- _WORK TO BE COMPLETED_
Please repeat only the stretch of records running from the first line through the line that contains "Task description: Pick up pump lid".

START RECORDS FOR THIS TASK

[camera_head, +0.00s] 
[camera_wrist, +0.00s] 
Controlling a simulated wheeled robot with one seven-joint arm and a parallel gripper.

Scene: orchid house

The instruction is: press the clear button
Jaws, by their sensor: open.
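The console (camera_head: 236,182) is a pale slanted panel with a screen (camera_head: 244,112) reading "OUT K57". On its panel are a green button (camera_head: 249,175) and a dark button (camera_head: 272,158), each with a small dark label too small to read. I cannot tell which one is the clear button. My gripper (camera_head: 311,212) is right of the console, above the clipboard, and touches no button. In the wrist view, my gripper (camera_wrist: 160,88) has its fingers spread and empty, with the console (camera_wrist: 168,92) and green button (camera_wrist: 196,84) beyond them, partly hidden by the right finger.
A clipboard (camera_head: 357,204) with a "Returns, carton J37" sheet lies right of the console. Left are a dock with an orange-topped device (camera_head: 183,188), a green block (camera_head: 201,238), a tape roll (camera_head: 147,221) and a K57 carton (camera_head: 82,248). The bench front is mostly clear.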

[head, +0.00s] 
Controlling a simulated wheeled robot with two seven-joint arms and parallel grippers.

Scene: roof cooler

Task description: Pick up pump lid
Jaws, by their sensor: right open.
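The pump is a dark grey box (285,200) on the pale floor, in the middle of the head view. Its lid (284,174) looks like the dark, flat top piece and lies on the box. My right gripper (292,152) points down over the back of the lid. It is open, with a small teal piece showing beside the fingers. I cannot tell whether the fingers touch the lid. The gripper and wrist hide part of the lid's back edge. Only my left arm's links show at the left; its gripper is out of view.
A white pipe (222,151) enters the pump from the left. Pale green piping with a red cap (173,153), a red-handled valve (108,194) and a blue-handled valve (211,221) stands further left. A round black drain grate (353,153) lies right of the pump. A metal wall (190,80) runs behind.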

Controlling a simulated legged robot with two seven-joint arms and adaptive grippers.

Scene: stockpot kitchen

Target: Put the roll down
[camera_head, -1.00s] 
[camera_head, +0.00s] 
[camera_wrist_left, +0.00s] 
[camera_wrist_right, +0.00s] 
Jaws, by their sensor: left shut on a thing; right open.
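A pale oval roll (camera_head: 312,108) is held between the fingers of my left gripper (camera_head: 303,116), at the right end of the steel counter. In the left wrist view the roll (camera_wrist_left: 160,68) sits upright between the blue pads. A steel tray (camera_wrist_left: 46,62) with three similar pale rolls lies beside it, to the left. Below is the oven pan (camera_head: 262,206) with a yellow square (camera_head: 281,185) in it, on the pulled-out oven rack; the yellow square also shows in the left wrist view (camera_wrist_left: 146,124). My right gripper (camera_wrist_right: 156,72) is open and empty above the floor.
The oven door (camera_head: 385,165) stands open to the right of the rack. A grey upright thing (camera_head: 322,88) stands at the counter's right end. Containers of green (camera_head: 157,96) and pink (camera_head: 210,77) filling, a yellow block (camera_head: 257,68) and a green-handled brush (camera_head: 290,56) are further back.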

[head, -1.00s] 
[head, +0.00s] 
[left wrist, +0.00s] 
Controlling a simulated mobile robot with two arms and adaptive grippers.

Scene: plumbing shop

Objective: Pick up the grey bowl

END RECORDS FOR THIS TASK

- _TASK OUTPUT_
[camera_head, +0.00s] 
[camera_wrist, +0.00s] 
Controlling a simulated wheeled robot with one seven-joint arm and a parallel gripper.

Scene: orchid house

The instruction is: press the clear button
Jaws, by their sensor: open.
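The console (camera_head: 236,182) is a pale slanted panel with a screen (camera_head: 244,112) reading "OUT K57". On its panel are a green button (camera_head: 249,175) and a dark button (camera_head: 272,158), each with a small dark label too small to read. I cannot tell which one is the clear button. My gripper (camera_head: 311,212) is right of the console, above the clipboard, and touches no button. In the wrist view, my gripper (camera_wrist: 160,88) has its fingers spread and empty, with the console (camera_wrist: 168,92) and green button (camera_wrist: 196,84) beyond them, partly hidden by the right finger.
A clipboard (camera_head: 357,204) with a "Returns, carton J37" sheet lies right of the console. Left are a dock with an orange-topped device (camera_head: 183,188), a green block (camera_head: 201,238), a tape roll (camera_head: 147,221) and a K57 carton (camera_head: 82,248). The bench front is mostly clear.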

[head, +0.00s] 
Controlling a simulated wheeled robot with two seven-joint arms and parallel grippers.

Scene: roof cooler

Task description: Pick up pump lid

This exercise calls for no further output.